*THE EXERCISE:*
Say how many lines contain the word "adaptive" and give no other text.

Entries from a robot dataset
:::::

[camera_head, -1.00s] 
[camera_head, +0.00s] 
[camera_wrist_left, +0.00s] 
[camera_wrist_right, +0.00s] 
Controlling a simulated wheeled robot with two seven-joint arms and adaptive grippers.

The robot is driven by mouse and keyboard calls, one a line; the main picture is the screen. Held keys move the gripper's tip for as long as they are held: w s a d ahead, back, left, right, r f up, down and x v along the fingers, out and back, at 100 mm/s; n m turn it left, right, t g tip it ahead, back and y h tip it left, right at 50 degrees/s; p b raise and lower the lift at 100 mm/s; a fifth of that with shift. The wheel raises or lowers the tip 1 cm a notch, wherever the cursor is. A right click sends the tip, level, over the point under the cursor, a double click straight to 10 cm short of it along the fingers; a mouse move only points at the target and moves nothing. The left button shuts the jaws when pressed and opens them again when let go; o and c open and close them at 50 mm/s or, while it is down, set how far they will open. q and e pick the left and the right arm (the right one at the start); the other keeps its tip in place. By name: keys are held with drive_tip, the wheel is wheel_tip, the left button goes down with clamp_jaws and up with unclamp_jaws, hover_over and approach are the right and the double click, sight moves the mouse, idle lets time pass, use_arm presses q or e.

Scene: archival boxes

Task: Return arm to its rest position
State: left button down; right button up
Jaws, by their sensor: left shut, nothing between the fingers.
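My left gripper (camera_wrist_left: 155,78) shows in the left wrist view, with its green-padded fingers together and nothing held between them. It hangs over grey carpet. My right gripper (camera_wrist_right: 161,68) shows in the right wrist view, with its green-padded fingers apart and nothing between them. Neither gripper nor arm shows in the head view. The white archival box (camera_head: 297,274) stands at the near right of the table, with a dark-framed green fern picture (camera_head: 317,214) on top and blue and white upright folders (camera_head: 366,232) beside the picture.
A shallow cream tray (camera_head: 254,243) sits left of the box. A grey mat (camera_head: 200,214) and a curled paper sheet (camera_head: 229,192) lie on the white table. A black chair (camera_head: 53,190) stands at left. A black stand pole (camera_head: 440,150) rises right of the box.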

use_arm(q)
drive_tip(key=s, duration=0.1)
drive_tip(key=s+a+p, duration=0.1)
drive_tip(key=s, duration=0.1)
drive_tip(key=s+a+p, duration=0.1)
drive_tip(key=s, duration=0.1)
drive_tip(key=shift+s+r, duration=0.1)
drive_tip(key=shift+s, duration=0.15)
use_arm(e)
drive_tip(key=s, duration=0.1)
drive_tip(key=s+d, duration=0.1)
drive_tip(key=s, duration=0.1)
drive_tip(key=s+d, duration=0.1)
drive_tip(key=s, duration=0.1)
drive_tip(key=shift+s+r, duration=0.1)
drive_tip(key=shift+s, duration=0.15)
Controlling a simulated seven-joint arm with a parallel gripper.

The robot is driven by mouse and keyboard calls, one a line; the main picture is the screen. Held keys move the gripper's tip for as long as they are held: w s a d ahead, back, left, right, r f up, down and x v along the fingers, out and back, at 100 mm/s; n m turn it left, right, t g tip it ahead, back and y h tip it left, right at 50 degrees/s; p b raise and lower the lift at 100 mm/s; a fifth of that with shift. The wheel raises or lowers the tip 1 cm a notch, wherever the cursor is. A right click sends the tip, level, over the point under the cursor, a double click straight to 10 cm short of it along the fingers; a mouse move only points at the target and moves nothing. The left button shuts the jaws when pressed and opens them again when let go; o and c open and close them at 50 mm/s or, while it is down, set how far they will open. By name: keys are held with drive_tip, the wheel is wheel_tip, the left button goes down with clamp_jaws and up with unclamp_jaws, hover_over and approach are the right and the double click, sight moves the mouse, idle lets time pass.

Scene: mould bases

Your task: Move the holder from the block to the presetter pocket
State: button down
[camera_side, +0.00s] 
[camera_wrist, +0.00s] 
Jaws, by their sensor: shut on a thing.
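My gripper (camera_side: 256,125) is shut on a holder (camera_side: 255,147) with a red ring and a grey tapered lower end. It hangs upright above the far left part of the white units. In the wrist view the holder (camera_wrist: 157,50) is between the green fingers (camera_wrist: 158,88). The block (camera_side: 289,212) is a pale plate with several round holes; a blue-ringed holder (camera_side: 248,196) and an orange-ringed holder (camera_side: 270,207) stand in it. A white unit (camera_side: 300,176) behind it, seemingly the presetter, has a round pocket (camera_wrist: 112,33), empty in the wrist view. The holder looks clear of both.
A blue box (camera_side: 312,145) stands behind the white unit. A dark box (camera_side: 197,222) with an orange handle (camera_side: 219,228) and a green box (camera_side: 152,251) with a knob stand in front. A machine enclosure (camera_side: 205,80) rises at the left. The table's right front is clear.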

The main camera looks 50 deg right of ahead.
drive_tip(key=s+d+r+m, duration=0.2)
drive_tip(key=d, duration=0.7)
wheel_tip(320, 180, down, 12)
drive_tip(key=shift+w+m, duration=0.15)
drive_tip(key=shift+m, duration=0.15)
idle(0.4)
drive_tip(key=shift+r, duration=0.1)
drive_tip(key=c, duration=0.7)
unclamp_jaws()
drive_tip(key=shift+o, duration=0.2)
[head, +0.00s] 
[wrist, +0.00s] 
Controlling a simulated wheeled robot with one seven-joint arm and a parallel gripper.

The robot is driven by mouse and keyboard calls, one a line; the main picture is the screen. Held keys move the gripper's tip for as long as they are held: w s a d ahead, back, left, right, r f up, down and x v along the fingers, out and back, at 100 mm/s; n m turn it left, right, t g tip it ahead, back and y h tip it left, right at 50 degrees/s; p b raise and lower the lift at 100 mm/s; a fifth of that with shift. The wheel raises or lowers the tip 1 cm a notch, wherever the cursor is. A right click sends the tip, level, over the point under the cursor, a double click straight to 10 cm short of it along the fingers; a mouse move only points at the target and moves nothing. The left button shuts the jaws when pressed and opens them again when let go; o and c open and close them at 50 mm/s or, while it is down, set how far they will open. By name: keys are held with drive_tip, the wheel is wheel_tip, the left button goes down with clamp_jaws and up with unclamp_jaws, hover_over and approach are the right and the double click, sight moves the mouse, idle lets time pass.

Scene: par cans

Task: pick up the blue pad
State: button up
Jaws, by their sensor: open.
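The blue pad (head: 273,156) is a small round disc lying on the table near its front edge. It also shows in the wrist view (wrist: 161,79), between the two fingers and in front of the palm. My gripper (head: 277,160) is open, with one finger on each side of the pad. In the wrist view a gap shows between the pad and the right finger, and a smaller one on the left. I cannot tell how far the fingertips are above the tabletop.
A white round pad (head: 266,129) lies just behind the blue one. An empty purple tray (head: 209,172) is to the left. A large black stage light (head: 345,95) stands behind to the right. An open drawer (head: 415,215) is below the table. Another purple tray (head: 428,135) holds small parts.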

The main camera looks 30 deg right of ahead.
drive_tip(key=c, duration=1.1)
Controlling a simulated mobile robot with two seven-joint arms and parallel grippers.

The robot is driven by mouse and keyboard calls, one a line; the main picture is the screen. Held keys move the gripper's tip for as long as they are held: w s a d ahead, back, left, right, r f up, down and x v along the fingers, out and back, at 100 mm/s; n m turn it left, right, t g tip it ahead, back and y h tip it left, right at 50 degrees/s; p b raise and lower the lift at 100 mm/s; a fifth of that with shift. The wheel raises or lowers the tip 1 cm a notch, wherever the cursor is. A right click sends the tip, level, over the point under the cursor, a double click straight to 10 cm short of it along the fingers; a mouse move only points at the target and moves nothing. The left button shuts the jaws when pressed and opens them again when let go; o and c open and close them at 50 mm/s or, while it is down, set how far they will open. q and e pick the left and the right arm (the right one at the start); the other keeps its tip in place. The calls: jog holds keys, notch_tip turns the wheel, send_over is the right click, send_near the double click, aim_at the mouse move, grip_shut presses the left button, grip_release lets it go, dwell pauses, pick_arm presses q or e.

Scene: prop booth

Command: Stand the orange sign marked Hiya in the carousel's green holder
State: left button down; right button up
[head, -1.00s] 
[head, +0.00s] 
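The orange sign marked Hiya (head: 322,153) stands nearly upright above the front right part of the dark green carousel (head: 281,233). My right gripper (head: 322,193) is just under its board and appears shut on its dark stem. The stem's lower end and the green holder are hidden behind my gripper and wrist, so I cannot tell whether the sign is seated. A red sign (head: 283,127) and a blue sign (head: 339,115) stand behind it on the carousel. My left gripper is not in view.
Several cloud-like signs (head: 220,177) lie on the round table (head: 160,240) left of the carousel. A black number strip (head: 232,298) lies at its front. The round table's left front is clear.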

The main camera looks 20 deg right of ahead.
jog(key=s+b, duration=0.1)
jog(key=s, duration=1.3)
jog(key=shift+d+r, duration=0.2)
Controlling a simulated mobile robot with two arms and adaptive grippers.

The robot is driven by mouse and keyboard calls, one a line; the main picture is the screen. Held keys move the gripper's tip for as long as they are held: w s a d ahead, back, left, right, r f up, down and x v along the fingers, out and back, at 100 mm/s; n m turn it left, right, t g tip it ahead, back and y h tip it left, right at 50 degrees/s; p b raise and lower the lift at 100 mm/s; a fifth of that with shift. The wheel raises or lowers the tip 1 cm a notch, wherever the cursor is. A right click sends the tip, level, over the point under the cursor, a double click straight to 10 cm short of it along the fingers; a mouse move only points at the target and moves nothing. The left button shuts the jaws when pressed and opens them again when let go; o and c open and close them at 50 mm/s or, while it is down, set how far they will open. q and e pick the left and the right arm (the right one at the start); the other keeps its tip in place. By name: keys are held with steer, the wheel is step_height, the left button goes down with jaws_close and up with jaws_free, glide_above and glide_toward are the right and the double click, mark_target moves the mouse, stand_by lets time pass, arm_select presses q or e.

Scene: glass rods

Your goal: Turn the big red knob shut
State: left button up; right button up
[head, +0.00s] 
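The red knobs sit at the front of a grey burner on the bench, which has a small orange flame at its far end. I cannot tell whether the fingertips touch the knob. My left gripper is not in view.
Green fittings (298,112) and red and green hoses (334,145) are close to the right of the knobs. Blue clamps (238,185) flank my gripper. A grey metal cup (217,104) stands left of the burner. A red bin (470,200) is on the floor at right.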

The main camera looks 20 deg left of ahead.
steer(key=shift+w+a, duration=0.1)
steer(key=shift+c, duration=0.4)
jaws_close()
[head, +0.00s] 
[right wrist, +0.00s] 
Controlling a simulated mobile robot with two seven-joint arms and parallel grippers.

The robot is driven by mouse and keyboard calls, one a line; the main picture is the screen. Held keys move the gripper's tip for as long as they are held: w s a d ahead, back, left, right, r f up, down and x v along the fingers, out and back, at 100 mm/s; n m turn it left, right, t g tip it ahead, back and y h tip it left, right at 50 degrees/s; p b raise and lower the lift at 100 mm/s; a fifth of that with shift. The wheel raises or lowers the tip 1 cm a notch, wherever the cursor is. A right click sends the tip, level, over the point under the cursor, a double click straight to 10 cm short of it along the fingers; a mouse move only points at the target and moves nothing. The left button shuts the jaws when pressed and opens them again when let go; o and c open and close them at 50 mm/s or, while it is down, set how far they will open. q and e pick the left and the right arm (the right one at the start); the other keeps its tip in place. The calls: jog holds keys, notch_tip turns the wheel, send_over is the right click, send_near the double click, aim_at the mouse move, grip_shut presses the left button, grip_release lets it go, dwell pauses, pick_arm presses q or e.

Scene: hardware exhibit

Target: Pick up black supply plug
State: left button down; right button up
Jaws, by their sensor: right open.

:::::

*RESPONSE TO THIS TASK:*
2